La constitution est au sommet de la hiérarchie des normes ; elle s’impose à l’Etat et à ceux qui le dirigent. Garante de l’Etat de droit et de la stabilité des institutions, il est normal qu’elle soit difficilement révisable, sans quoi elle peut à tout moment ouvrir la porte aux dictatures.

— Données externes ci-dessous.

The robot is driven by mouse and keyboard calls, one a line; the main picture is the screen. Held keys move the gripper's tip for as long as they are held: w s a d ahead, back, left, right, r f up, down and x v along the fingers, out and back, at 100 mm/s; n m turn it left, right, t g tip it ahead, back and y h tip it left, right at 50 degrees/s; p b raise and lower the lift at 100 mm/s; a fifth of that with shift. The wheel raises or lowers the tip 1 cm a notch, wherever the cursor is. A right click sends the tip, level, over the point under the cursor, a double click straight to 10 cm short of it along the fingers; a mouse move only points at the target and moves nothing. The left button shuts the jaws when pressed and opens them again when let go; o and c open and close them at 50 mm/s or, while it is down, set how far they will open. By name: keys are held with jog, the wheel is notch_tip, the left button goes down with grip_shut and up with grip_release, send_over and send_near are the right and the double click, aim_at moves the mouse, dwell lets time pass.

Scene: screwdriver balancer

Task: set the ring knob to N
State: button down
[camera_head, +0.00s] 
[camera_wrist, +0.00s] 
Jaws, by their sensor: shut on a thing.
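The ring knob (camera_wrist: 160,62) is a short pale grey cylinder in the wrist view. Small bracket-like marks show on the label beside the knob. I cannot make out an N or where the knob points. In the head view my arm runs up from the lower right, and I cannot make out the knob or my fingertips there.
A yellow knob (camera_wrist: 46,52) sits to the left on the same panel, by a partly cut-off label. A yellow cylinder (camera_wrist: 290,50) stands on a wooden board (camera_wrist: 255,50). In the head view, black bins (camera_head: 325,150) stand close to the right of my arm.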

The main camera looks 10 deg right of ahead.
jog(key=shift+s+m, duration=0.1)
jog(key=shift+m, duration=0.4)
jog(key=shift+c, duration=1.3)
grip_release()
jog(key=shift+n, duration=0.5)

Constitution française de 1958. Extrait :
TITRE XVI
De la révision
L’initiative
de la révision de la Constitution appartient concurremment au président
de la République sur proposition du Premier ministre et aux membres du
Parlement.
Le projet ou la proposition de révision doit être voté par les deux
assemblées en termes identiques. La révision est définitive après avoir
été approuvée par référendum.
Toutefois, le projet de révision n’est pas présenté au référendum
lorsque le président de la République décide de le soumettre au
Parlement convoqué en Congrès ; dans ce cas, le projet de révision n’est
approuvé que s’il réunit la majorité des trois cinquièmes des suffrages
exprimés. Le Bureau du Congrès est celui de l’Assemblée nationale.
Aucune procédure de révision ne peut être engagée ou poursuivie lorsqu’il est porté atteinte à l’intégrité du territoire.
La forme républicaine du gouvernement ne peut faire l’objet d’une révision.